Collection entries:
┌────────

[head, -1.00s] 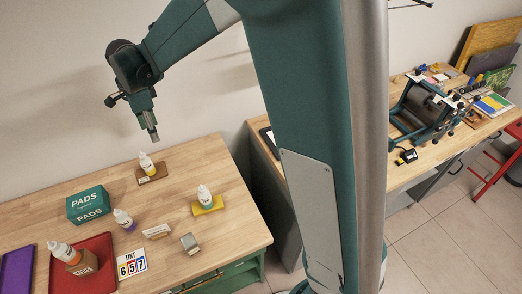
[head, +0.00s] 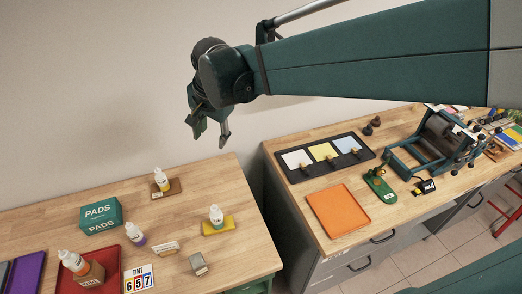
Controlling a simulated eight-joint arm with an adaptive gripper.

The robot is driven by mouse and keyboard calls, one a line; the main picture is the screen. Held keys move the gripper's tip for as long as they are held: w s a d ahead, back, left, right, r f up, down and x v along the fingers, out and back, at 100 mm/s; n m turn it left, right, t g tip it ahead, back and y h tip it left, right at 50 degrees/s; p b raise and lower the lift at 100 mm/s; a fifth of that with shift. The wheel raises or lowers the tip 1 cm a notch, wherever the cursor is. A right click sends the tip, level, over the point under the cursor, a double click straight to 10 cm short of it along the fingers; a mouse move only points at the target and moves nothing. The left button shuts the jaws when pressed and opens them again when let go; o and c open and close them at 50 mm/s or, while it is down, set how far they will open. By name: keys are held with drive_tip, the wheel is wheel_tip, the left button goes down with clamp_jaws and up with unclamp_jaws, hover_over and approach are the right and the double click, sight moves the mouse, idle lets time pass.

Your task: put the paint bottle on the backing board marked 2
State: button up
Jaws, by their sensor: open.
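My gripper (head: 210,138) is open and empty, fingers pointing down, in the air above the back of the left wooden table. Several white paint bottles show: one (head: 161,179) with a yellow label by a brown board, one (head: 216,214) on a yellow board (head: 222,226), one (head: 135,234) with a purple base on the table, and one (head: 71,261) with an orange cap, at a brown block in the red tray. On the right bench a black board (head: 293,174) carries white (head: 297,158), yellow (head: 323,151) and blue (head: 347,144) panels. I cannot read a 2 on any.
The right bench holds an orange tray (head: 338,210), a green device (head: 380,186) and a roller press (head: 437,140). A gap separates the tables.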

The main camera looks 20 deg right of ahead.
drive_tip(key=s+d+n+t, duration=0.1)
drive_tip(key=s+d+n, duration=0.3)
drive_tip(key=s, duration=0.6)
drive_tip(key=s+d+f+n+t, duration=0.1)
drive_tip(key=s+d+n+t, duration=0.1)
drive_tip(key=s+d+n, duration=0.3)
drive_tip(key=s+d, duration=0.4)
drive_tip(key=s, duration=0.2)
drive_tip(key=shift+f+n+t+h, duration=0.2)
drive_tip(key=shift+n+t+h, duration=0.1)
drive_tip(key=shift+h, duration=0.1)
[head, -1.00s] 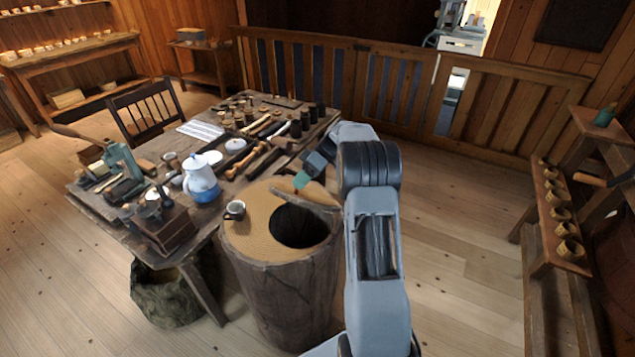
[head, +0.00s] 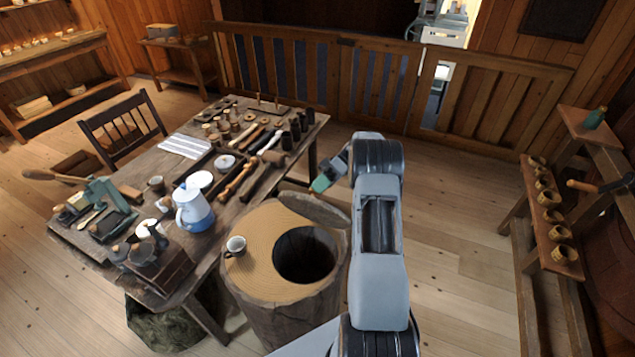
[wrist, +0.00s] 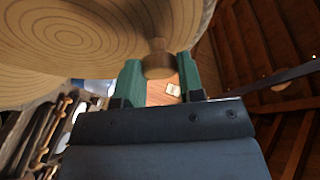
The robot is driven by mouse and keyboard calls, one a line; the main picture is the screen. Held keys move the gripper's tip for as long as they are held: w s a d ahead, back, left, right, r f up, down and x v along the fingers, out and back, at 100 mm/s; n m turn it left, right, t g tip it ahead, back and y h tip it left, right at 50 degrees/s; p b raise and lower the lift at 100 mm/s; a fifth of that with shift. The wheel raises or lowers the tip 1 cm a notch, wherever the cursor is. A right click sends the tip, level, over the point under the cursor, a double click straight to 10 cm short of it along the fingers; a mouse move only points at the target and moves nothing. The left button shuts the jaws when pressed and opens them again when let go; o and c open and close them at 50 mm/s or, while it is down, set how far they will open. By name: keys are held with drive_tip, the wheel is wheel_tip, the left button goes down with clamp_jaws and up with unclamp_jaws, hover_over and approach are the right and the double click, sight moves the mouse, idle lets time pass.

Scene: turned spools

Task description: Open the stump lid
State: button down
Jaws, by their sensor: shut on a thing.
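The stump (head: 262,312) stands in front of me with a dark round opening (head: 303,258) in its flat top. Its wooden lid (head: 314,209) is tilted up at the far right edge of the opening, leaving the opening uncovered. In the wrist view the lid (wrist: 80,35) fills the upper left with ringed grain, and its knob (wrist: 158,62) sits between my green fingers. My gripper (head: 320,186) is shut on the knob (wrist: 159,45), on the far side of the lid; the head view hides that grip.
A white mug (head: 235,246) stands on the stump top, left of the opening. The crowded table (head: 232,208) with a blue-and-white pot (head: 194,211) is close on the left. A slatted railing (head: 385,88) stands behind. Floor to the right is clear up to a cup-bearing bench (head: 545,217).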

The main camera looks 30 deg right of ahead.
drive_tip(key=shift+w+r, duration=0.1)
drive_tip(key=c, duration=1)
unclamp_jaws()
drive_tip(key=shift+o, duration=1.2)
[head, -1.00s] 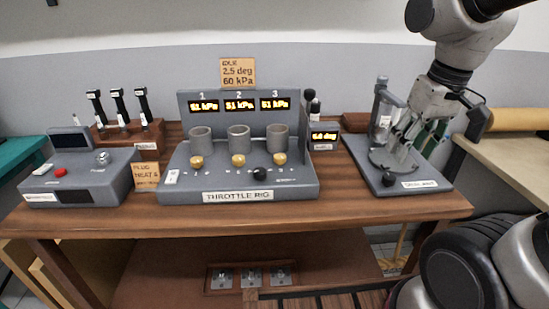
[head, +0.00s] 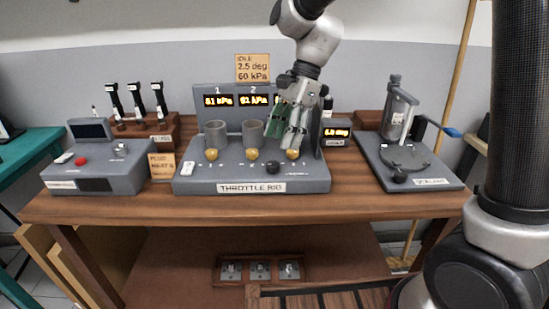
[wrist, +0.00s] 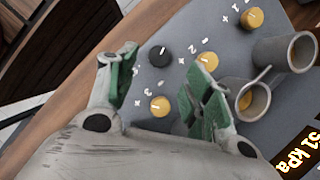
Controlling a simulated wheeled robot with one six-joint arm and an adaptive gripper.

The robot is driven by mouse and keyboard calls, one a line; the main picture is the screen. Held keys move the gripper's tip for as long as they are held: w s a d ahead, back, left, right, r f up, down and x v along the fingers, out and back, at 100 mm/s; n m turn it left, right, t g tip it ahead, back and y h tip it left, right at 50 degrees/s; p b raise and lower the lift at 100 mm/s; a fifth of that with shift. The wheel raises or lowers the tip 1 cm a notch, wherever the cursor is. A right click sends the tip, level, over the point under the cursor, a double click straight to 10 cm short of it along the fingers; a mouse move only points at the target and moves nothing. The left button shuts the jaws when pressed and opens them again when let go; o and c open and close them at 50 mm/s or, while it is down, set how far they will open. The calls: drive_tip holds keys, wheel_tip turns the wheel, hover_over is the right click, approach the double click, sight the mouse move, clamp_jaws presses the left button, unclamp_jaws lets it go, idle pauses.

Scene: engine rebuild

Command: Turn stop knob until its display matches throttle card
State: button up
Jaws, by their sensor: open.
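The throttle rig (head: 204,184) is a grey console on the bench. Its black knob (head: 273,167), likely the stop knob, sits at the front right; it also shows in the wrist view (wrist: 160,56). A small amber display (head: 336,133) at the right reads in deg, perhaps 6.0. The throttle card (head: 253,68) on the back wall reads 2.5 deg, 60 kPa. My gripper (head: 283,143) is open and empty above the rig's right side. In the wrist view a yellow knob (wrist: 160,107) shows between its green-padded fingers. The third cylinder and most of display 3 are hidden.
Other yellow knobs (head: 211,154) (head: 252,154) and upright cylinders (head: 215,134) crowd the rig. A grey box with a red button (head: 90,180) stands left, a degassing-type stand (head: 418,178) right. The bench's front strip (head: 130,207) is clear.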

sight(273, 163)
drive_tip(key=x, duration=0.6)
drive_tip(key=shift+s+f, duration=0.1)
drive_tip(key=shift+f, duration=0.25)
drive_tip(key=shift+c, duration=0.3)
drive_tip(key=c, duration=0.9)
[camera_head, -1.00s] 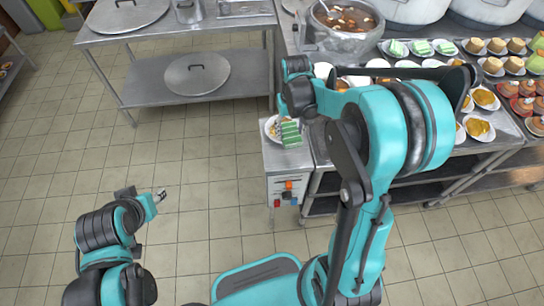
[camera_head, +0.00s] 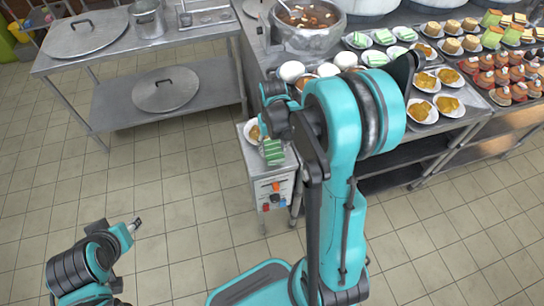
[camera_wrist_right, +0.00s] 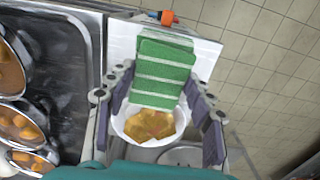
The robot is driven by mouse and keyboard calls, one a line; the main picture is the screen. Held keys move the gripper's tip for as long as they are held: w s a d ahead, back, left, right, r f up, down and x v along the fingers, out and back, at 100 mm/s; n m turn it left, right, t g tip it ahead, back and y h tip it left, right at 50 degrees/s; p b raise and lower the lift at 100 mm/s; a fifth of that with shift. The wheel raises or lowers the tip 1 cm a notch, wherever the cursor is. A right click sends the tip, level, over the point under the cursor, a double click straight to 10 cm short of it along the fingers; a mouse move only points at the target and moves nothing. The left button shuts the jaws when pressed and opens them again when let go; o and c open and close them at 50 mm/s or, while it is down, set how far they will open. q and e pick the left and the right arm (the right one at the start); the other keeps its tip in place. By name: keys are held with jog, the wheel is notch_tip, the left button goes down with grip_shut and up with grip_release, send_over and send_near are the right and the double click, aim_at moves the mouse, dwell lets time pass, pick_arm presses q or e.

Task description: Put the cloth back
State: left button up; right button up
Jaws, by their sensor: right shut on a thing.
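The cloth (camera_head: 273,152) is green with white stripes and shows over the small metal cabinet in the head view. In the right wrist view the cloth (camera_wrist_right: 165,70) lies between the fingers of my right gripper (camera_wrist_right: 163,103), which is shut on it. The cloth partly covers a white bowl of orange-brown food (camera_wrist_right: 150,124) below it. I cannot tell whether the cloth touches the cabinet top. In the head view, my right arm hides part of the grip. My left gripper (camera_head: 137,224) is low at the left, over the floor and far from the cloth; its jaw opening is too small to judge.
The small cabinet (camera_head: 273,190) has coloured knobs on its front. A counter beside it holds a stockpot (camera_head: 308,38) and several dishes of food. A steel table with a lid (camera_head: 85,33) stands at the left. The tiled floor between is clear.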

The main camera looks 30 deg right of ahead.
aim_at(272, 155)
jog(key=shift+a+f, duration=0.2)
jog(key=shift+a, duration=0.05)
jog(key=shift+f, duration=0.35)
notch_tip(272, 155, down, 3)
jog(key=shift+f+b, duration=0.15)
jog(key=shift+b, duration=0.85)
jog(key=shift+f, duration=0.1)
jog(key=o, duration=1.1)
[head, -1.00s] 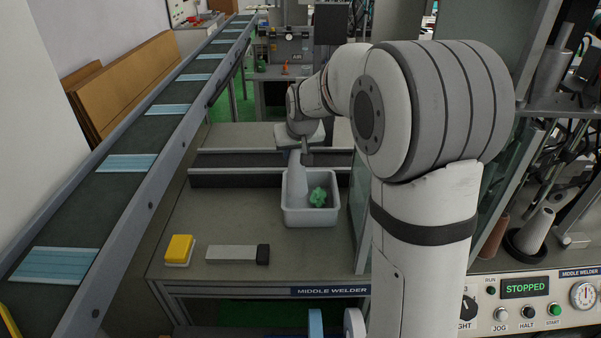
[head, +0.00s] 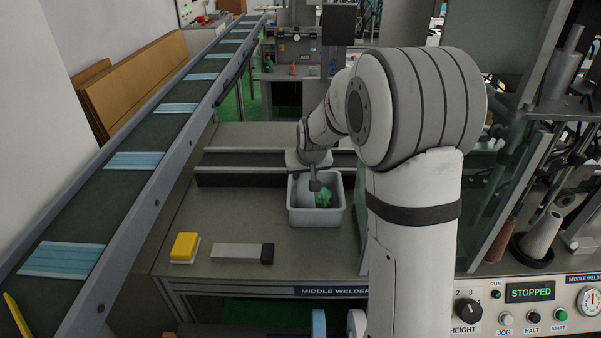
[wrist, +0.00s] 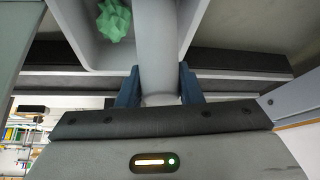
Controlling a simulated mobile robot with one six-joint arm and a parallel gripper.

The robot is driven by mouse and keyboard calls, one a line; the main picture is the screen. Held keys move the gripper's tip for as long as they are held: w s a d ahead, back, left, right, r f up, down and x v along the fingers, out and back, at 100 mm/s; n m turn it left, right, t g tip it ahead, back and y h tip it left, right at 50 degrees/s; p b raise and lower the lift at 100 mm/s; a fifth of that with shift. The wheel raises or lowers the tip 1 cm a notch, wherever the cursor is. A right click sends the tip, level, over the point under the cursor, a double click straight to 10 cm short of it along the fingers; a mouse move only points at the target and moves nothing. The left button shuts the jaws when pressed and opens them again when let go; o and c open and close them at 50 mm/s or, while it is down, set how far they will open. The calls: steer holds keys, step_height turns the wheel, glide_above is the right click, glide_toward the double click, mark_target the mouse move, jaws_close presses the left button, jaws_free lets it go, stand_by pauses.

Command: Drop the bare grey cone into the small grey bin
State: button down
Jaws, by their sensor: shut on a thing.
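The small grey bin (head: 316,217) stands on the bench in the head view, with a crumpled green piece (head: 323,197) inside. The bare grey cone (head: 302,196) hangs in the left part of the bin and is hard to tell from its pale walls. My gripper (head: 315,184) is over the bin's opening. In the wrist view the cone (wrist: 157,45) stands between the two blue fingers of my gripper (wrist: 160,88), which are shut on it. The bin wall (wrist: 75,45) and the green piece (wrist: 114,20) show beside it. The cone's far end is out of view.
A dark rail (head: 240,178) runs behind the bin. A yellow block (head: 184,247) and a grey bar with a black end (head: 235,252) lie in front. A conveyor with blue masks (head: 135,160) slopes along the left. Another pale cone (head: 542,235) stands at right.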

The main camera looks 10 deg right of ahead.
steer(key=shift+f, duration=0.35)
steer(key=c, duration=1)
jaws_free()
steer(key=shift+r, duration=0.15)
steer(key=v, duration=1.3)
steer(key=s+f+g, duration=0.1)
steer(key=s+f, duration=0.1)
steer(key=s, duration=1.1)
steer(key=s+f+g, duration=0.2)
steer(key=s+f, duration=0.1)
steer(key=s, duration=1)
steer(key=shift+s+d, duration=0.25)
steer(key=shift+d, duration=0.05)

└────────

» Problem details
Collect the lines of the records that include the string "Command".

» Reply
Command: Turn stop knob until its display matches throttle card
Command: Drop the bare grey cone into the small grey bin

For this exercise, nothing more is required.